I'm a bit confused any help would be great.

Also this build is for a camper trailer I plan to do either 2x 280ah or 2x 302ah
 
Tell us why you think you need 200A in and out. What do you have to charge at 200A?
What are you going to power?

If a OTS - off the shelf - battery meets your needs and fits your budget, save yourself the hassle of assembling one.
You may also be a candidate for a higher volt system, or two batteries in parallel instead of one - to double up your amperage capacity for charge and discharge.

As an aside, I built a 230A battery for a 32' winnebago, and it supplies everything we need. [shrug]

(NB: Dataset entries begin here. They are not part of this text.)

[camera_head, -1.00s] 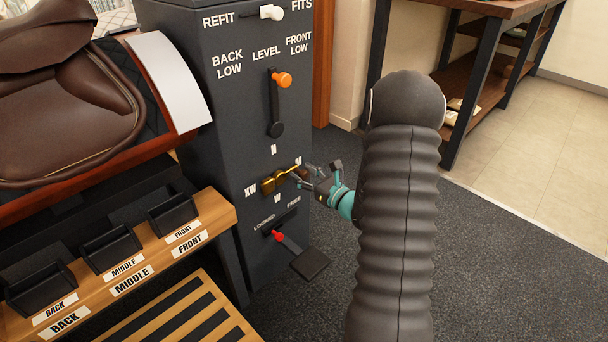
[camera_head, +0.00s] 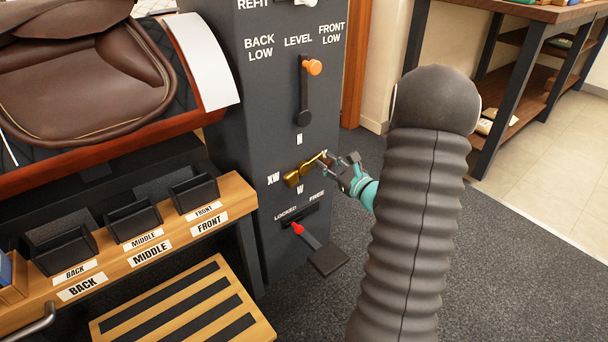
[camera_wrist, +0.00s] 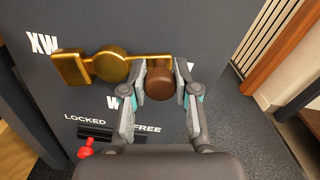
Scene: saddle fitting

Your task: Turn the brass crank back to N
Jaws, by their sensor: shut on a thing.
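The brass crank (camera_head: 303,172) is on the front of the dark grey column, among the letters N (camera_head: 299,139), W (camera_head: 300,190) and XW (camera_head: 273,179). Its arm points right and tilts somewhat upward, covering the M mark. In the wrist view, the crank's round hub (camera_wrist: 111,65) and block end (camera_wrist: 70,69) lie left of a brown knob (camera_wrist: 160,83). My gripper (camera_head: 332,162) is shut on this knob, with one finger on each side in the wrist view (camera_wrist: 160,72).
An orange-knobbed lever (camera_head: 304,92) stands above the crank at LEVEL. A red-knobbed lever (camera_head: 298,229) sits below at LOCKED, with a black pedal (camera_head: 328,261) beside it. A wooden ledge with bins (camera_head: 240,194) is at left. Open carpet lies right of the column.

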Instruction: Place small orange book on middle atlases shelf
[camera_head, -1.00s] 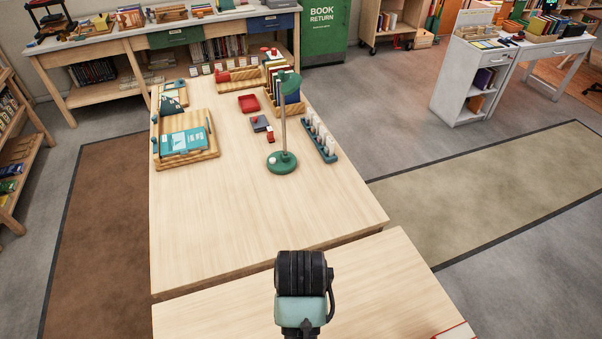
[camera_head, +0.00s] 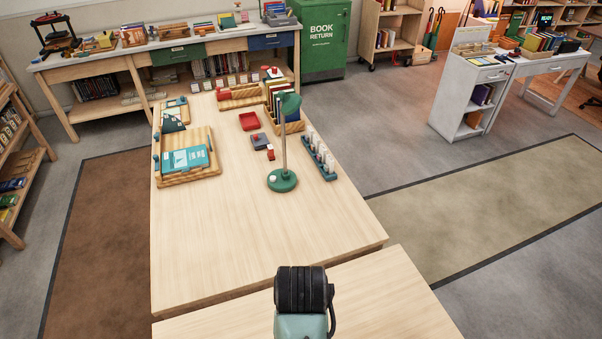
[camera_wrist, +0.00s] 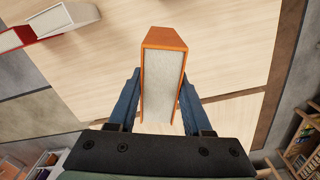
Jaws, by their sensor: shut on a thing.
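The small orange book (camera_wrist: 163,78) is in my gripper (camera_wrist: 163,100), in the wrist view. Its orange cover wraps a pale page block, and it stands out beyond the two blue fingers, which press on its sides. Light wooden table tops show beyond it. In the head view a dark, ribbed part of my arm (camera_head: 303,290) shows at the bottom, but the fingers and the orange book are out of that picture. I cannot pick out the middle atlases shelf in these frames.
A long wooden table (camera_head: 240,235) holds a green lamp (camera_head: 282,180), a teal book on a wooden board (camera_head: 203,173), and a book rack. A wooden shelf (camera_head: 20,165) stands at far left. A green book return bin (camera_head: 322,45) stands behind. Grey floor is free at right.

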For most the first step is a consumption assessment. It usually ends up being a wish-list for a small city. LOL Reducing consumption is a good first step towards independence.
 
The reason why I'd go 600ah is because I'm planning to have the camper trailer to be 95% electrical and 5% gas as a backup.
So 12/240v hot water system, I plan to use a induction stove for cooking, 1x 47L fridge, 1x 90L fridge/freezer, 1x 24" 12v tv, lots led lights,
12v travelbuddy camp oven, airfryer and a few 12v sockets. Also got a 50L fridge though may not take it. I will have 600w efte semi flex 47v solar on my rooftop tent roof and I got a 300w 70.8v solar blanket and yea this is allot but there is a site that has a very detailed solar calculator based in Australia and bases it off the Australian states and cities for winter and summer. I plan to travel around Australia or parts of it and in some parts you would need at least 500ah to survive offgrid for more then 5 days due winter and the certain states. The other thing is the gas backup would only be for cooking so everything else would depend on solar and battery.. If the weather was bad and overcast for a few days the battery will drain.. using the 2 fridges with freeze just that alone would be drawing 80-100ah over 24 hours so would need a big battery bank to last a few days offgrid if the weather turned overcast.

The charge at 100a isn't a issue.. though the only reason why I'd prefer more in a way is cause I have a 50amp dcdc and the roof solar is independent so I can run dcdc and solar at same time which would be around 107 amp max min 30-90amp while driving. I seen plenty of people in Australia with caravans and camper trailers with 500+ battery banks so its not a uncommon thing.

Also how would you do a slim battery with what I said?